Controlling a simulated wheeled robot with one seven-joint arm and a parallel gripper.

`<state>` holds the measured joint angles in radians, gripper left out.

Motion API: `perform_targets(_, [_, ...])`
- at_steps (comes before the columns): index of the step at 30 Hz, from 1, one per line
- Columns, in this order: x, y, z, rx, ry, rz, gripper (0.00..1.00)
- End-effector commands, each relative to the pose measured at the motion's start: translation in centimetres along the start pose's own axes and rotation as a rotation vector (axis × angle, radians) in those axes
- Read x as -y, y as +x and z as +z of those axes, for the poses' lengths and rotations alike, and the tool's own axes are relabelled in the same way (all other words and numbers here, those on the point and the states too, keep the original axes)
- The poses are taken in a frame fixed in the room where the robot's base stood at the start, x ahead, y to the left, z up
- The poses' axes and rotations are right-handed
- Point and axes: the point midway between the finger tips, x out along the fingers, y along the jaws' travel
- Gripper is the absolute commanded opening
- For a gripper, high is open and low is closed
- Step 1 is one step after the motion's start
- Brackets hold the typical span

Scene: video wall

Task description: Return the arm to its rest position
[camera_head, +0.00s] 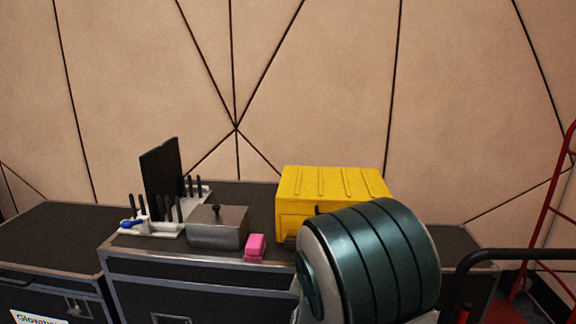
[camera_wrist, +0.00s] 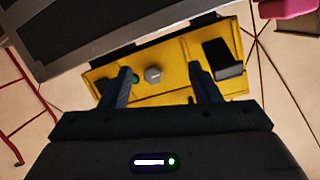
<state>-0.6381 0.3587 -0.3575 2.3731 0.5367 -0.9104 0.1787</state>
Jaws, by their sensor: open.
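My gripper (camera_wrist: 160,82) shows in the wrist view with its two dark fingers apart and nothing between them. The wrist view is turned over, with the case top at the upper edge. Beyond the fingers is the front of a yellow box (camera_wrist: 178,68), with a grey round knob, a small green spot and a dark rectangular part on it. I cannot tell the gap between the fingertips and the box. In the head view my teal arm link covers the box's lower right part, and my gripper is hidden. The yellow box (camera_head: 332,184) stands on a black case.
The black case (camera_head: 200,275) also bears a pink block (camera_head: 255,246), a grey lidded metal box (camera_head: 217,228) and a white rack (camera_head: 155,230) with dark upright pieces. A second case (camera_head: 45,235) stands left. A red metal frame (camera_head: 545,210) stands right. The panelled wall is behind.

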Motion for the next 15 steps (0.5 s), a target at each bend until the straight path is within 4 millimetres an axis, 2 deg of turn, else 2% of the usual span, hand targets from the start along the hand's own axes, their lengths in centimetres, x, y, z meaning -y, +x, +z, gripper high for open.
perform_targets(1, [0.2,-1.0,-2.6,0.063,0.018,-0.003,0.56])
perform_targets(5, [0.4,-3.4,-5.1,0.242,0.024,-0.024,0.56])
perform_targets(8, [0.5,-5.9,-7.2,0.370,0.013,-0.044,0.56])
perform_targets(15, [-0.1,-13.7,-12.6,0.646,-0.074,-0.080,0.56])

INSTRUCTION
Tally up how many lines in the preceding listing contain the word "poses". Give nothing but the number.

WRITTEN ANSWER
3